• Supplied records:
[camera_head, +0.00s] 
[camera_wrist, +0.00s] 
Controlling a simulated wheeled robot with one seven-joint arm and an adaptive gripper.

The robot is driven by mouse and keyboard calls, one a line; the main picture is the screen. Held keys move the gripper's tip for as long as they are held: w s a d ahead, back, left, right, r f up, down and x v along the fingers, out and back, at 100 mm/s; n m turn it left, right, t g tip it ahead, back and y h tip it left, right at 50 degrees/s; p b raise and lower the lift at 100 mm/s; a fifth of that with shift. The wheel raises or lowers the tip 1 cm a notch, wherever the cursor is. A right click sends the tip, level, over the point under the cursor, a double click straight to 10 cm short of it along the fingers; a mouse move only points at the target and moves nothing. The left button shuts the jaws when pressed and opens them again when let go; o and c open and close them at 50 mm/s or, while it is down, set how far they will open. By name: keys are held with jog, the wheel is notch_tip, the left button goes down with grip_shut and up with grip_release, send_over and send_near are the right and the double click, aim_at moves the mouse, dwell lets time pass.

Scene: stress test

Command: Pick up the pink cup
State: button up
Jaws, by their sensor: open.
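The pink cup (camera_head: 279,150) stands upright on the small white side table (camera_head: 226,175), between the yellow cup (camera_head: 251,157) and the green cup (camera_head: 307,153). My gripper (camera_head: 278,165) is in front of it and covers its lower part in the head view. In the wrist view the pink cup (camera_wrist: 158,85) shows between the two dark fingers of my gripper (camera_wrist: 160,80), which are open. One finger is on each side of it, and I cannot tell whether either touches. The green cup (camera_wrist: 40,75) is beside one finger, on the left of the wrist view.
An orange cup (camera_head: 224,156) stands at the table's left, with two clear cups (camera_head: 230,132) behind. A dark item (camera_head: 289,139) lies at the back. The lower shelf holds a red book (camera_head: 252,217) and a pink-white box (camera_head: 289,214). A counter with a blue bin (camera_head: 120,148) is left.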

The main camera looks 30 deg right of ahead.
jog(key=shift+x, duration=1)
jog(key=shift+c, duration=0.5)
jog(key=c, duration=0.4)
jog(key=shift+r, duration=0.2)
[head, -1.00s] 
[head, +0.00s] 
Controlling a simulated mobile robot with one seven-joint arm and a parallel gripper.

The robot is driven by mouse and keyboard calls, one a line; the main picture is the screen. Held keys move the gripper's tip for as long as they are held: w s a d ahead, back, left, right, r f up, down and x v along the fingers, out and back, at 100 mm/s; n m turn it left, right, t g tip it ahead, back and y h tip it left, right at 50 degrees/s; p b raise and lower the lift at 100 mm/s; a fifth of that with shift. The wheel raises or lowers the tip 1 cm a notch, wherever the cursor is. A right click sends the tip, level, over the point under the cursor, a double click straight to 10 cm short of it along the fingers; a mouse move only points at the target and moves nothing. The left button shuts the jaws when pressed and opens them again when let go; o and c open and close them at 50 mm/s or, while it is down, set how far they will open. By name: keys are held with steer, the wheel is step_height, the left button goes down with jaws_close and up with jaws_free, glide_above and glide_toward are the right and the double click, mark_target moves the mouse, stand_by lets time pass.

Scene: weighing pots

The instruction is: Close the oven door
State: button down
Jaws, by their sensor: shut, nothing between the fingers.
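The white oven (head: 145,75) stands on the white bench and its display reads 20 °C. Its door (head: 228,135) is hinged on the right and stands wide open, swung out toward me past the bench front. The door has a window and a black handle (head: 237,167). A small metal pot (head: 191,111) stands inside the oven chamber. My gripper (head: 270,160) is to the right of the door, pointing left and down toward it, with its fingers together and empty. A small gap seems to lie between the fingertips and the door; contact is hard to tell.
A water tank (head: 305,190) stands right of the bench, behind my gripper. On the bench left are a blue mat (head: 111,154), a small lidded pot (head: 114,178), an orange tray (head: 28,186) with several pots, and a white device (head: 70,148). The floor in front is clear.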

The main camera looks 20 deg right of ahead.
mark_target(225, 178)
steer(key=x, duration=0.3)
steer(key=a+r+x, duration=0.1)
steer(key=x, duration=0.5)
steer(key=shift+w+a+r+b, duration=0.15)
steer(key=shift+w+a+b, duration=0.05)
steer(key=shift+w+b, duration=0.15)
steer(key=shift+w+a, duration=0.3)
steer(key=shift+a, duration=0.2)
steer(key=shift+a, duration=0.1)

• What to work on: Repeat every record, keeping each word and mark exactly as it is.

• Output for this exercise:
[camera_head, +0.00s] 
[camera_wrist, +0.00s] 
Controlling a simulated wheeled robot with one seven-joint arm and an adaptive gripper.

The robot is driven by mouse and keyboard calls, one a line; the main picture is the screen. Held keys move the gripper's tip for as long as they are held: w s a d ahead, back, left, right, r f up, down and x v along the fingers, out and back, at 100 mm/s; n m turn it left, right, t g tip it ahead, back and y h tip it left, right at 50 degrees/s; p b raise and lower the lift at 100 mm/s; a fifth of that with shift. The wheel raises or lowers the tip 1 cm a notch, wherever the cursor is. A right click sends the tip, level, over the point under the cursor, a double click straight to 10 cm short of it along the fingers; a mouse move only points at the target and moves nothing. The left button shuts the jaws when pressed and opens them again when let go; o and c open and close them at 50 mm/s or, while it is down, set how far they will open. By name: keys are held with jog, the wheel is notch_tip, the left button goes down with grip_shut and up with grip_release, send_over and send_near are the right and the double click, aim_at moves the mouse, dwell lets time pass.

Scene: stress test

Command: Pick up the pink cup
State: button up
Jaws, by their sensor: open.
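The pink cup (camera_head: 279,150) stands upright on the small white side table (camera_head: 226,175), between the yellow cup (camera_head: 251,157) and the green cup (camera_head: 307,153). My gripper (camera_head: 278,165) is in front of it and covers its lower part in the head view. In the wrist view the pink cup (camera_wrist: 158,85) shows between the two dark fingers of my gripper (camera_wrist: 160,80), which are open. One finger is on each side of it, and I cannot tell whether either touches. The green cup (camera_wrist: 40,75) is beside one finger, on the left of the wrist view.
An orange cup (camera_head: 224,156) stands at the table's left, with two clear cups (camera_head: 230,132) behind. A dark item (camera_head: 289,139) lies at the back. The lower shelf holds a red book (camera_head: 252,217) and a pink-white box (camera_head: 289,214). A counter with a blue bin (camera_head: 120,148) is left.

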The main camera looks 30 deg right of ahead.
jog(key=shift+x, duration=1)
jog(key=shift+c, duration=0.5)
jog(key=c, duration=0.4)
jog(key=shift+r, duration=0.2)
[head, -1.00s] 
[head, +0.00s] 
Controlling a simulated mobile robot with one seven-joint arm and a parallel gripper.

The robot is driven by mouse and keyboard calls, one a line; the main picture is the screen. Held keys move the gripper's tip for as long as they are held: w s a d ahead, back, left, right, r f up, down and x v along the fingers, out and back, at 100 mm/s; n m turn it left, right, t g tip it ahead, back and y h tip it left, right at 50 degrees/s; p b raise and lower the lift at 100 mm/s; a fifth of that with shift. The wheel raises or lowers the tip 1 cm a notch, wherever the cursor is. A right click sends the tip, level, over the point under the cursor, a double click straight to 10 cm short of it along the fingers; a mouse move only points at the target and moves nothing. The left button shuts the jaws when pressed and opens them again when let go; o and c open and close them at 50 mm/s or, while it is down, set how far they will open. By name: keys are held with steer, the wheel is step_height, the left button goes down with jaws_close and up with jaws_free, glide_above and glide_toward are the right and the double click, mark_target moves the mouse, stand_by lets time pass.

Scene: weighing pots

The instruction is: Close the oven door
State: button down
Jaws, by their sensor: shut, nothing between the fingers.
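The white oven (head: 145,75) stands on the white bench and its display reads 20 °C. Its door (head: 228,135) is hinged on the right and stands wide open, swung out toward me past the bench front. The door has a window and a black handle (head: 237,167). A small metal pot (head: 191,111) stands inside the oven chamber. My gripper (head: 270,160) is to the right of the door, pointing left and down toward it, with its fingers together and empty. A small gap seems to lie between the fingertips and the door; contact is hard to tell.
A water tank (head: 305,190) stands right of the bench, behind my gripper. On the bench left are a blue mat (head: 111,154), a small lidded pot (head: 114,178), an orange tray (head: 28,186) with several pots, and a white device (head: 70,148). The floor in front is clear.

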The main camera looks 20 deg right of ahead.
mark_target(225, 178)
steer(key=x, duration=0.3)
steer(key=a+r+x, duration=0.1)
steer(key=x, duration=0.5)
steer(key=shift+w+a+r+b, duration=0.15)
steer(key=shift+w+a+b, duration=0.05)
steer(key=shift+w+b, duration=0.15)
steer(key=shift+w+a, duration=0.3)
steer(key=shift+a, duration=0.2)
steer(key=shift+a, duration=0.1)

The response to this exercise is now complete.